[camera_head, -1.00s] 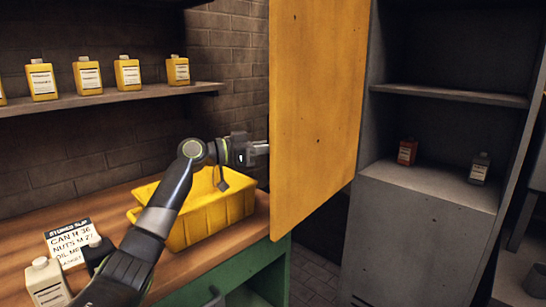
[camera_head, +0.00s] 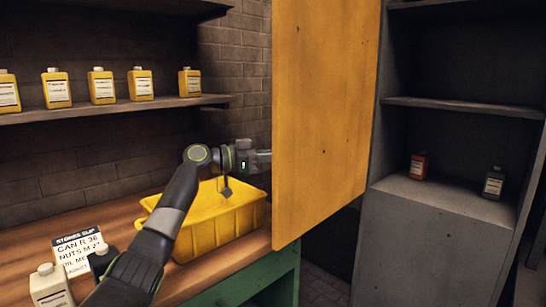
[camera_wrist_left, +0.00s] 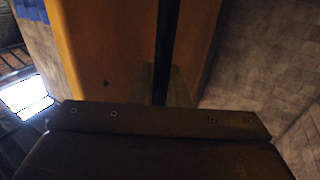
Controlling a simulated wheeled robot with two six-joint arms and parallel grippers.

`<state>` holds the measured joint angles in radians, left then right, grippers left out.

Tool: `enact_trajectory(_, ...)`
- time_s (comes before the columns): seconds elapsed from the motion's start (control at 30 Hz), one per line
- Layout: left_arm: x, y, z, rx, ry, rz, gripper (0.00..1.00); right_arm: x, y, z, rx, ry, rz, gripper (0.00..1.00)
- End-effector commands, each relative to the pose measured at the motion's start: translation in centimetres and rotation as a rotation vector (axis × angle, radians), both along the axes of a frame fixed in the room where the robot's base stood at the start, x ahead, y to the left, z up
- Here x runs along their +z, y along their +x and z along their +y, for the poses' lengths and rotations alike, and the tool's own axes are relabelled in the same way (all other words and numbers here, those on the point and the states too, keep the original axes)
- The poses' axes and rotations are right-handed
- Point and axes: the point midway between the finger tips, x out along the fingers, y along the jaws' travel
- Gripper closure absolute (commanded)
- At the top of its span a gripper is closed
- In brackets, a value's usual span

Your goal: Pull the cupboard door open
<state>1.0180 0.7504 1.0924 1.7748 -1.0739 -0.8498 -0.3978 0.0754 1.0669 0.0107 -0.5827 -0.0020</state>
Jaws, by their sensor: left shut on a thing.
- - -
Set every line down exactly as written, leaving each picture out.

[camera_head, -1.00s] 
[camera_head, +0.00s] 
[camera_wrist_left, +0.00s] 
Controlling a simulated wheeled robot with two six-joint arms and parallel grippers.

`<state>` holds the measured joint angles in radians, left then right, grippers left out.

Tool: `enact_trajectory(_, ...)`
- time_s (comes before the columns): seconds elapsed from the motion's start (control at 30 Hz), one per line
- Layout: left_arm: x, y, z, rx, ry, rz, gripper (0.00..1.00); right_arm: x, y, z, rx, ry, rz, gripper (0.00..1.00)
- End-effector commands, each relative to the pose measured at the motion's start: translation in centimetres and rotation as a rotation vector (axis × angle, radians), both along the axes of a frame fixed in the room where the robot's base stood at the start, x ahead, y to the left, z up
- Here x runs along their +z, y along their +x and z along their +y, for the poses' lengths and rotations alike, and the tool's own axes are relabelled in the same way (all other words and numbers here, those on the point and the states too, keep the original axes)
- The poses' axes and rotations are right-handed
- Point and axes: the point midway between the finger tips, x out along the fingers, y along the jaws' travel
- Gripper closure absolute (commanded)
- At the top of its span a gripper is closed
- In brackets, a value's usual span

Your goal: Pull the cupboard door open
<state>1.0180 0.7504 1.0924 1.7748 -1.0739 -0.8498 -0.3978 0.0754 1.0669 0.0107 -0.5827 -0.0020</state>
Jaws, by their sensor: left shut on a thing.

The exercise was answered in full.